CA Bordeaux, 2e ch., 5 mai 1998, n° 97-005460

BORDEAUX

Arrêt

PARTIES

Demandeur :

Elena (SCI)

Défendeur :

Giber Marine (SA), Cigna France (Sté), Me Fréchou (ès qual.), Nautic Service (Sté), Me Pernot, Routtand Chimie (Sté), Zurich assurances (SA)

COMPOSITION DE LA JURIDICTION

Président :

M. Frizon de Lamotte

Conseillers :

Mlle Courbin, M. Ors

Avoués :

Me Fournier, SCP Labory-Moussie-Andouard, SCP Boyreau, SCP Arsene-Henry & Lancon, SCP Fonfouge-Barennes & Gautier

Avocats :

Mes Pejoine, Simon, Soubeille, Lallement, Sammarcelli, Duperie, Peuchot, Hascoet

TGI Bordeaux, du 24 oct. 1995

24 octobre 1995

LA COUR,

Le 8 janvier 1983, la SCI Eléna a acheté à la société Nautic Service d'Arcachon pour un prix de 597 500 F un bateau de type Gib Sea 126 fabriqué par la société Giber Marine.

En avril 1990, lors d'un carénage, la présence de cloques sur la coque a été constatée.

Suite à une assignation en date du 27 septembre 1990, une ordonnance de référé désignant M. Rabate en qualité d'expert était rendue. Cette ordonnance était ensuite déclarée commune aux sociétés Giber Marine, Routtand Chimie, Cigna France ainsi qu'au Groupe Saltiel.

L'expert déposait son rapport le 7 octobre 1992 et c'est par acte du 15 avril 1993 que la SCI Eléna assignait devant le Tribunal de grande instance de Bordeaux son vendeur pour obtenir la réparation de son préjudice. Il s'en suivait un certain nombre d'appel en garantie.

Par jugement du 24 octobre 1995, les premiers juges ont débouté la SCI Eléna des fins de son assignation.
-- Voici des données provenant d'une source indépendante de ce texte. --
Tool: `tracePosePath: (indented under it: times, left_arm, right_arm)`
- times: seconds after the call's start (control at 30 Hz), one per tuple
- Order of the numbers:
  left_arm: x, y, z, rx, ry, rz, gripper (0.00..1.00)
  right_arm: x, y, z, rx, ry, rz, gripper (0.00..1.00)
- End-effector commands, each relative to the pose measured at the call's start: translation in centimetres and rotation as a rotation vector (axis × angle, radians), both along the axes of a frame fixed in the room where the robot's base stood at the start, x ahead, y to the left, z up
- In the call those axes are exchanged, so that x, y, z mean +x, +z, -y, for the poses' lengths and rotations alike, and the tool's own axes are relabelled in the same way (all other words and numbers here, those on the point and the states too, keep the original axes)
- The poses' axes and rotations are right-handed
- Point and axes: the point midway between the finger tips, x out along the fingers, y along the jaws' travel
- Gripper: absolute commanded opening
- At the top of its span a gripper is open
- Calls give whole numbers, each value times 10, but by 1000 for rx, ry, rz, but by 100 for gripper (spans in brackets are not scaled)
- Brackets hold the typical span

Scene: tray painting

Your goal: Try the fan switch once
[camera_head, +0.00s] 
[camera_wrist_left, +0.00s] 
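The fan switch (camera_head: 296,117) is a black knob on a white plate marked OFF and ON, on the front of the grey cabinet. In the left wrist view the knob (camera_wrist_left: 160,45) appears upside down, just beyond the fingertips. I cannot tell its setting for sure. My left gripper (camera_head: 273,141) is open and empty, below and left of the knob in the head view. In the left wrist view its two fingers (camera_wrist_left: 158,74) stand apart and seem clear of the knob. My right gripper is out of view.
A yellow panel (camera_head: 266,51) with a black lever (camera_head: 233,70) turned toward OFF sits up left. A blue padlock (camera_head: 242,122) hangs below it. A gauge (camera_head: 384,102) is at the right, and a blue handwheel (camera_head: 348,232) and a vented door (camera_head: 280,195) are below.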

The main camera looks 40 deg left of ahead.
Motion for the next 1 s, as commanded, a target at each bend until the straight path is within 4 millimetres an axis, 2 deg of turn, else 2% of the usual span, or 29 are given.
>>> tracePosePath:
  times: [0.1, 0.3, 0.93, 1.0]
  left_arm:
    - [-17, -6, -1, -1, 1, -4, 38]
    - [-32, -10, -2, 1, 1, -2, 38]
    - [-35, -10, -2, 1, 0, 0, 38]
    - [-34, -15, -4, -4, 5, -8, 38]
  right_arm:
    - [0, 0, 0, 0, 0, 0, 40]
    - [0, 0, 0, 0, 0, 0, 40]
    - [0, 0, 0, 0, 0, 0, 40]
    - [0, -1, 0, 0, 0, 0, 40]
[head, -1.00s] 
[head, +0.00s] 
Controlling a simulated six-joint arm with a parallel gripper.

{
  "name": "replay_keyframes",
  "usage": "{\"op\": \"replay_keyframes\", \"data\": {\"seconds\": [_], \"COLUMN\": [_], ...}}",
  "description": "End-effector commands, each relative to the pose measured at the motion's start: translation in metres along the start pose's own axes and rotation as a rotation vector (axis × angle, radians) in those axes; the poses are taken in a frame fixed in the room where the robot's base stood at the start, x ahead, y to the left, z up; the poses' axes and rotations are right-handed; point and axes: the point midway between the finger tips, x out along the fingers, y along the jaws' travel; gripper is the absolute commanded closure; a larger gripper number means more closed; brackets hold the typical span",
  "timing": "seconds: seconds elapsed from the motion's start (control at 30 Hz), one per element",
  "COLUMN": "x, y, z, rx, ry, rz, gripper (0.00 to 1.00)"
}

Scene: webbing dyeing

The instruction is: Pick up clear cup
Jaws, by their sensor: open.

Par acte du 8 décembre 1995, la SCI Eléna a relevé appel de cette décision.

Par acte du 3 janvier 1996, la SA Giber Marine a fait de même.

Par des conclusions du 9 avril 1996, la SCI Eléna soutient que l'expert a dans le présent rapport abouti à des conclusions totalement contraires à celles qui avaient été les siennes dans un litige devant le Tribunal de La Rochelle concernant le même type de bateaux.

Elle soutient que la décision du Tribunal de commerce de La Rochelle s'impose en l'espèce. Elle fonde son action sur l'existence d'un vice caché. Elle indique que le vice est constitué par l'osmose et qu'il rend la chose impropre à l'usage auquel elle est destinée. Elle soutient avoir agi à bref délais.

Elle sollicite soit la résolution de la vente soit la réduction du prix. Elle désire 15 000 F sur le fondement de l'article 700 du nouveau Code de procédure civile.

La SA Nautic Service a répliqué le 25 octobre 1996. Elle soutient que sur le seul terrain encore retenu par l'appelante, soit celui du vice" caché son action est prescrite.

A titre subsidiaire, elle indique que l'osmose ne constitue pas un vice caché mais un vieillissement normal des matériaux.

Elle ajoute que c'est à tort que les premiers juges ont écarté l'irrecevabilité tirée de l'article 8 de la Loi du 3 janvier 1967.

Elle sollicite 20 000 F sur le fondement de l'article 700 du NCPC.

A titre infiniment subsidiaire, elle demande à être relevée indemne par la société Giber Marine et que celle-ci soit tenue de lui verser 10 000 F pour les frais irrépétibles qu'elle a exposés.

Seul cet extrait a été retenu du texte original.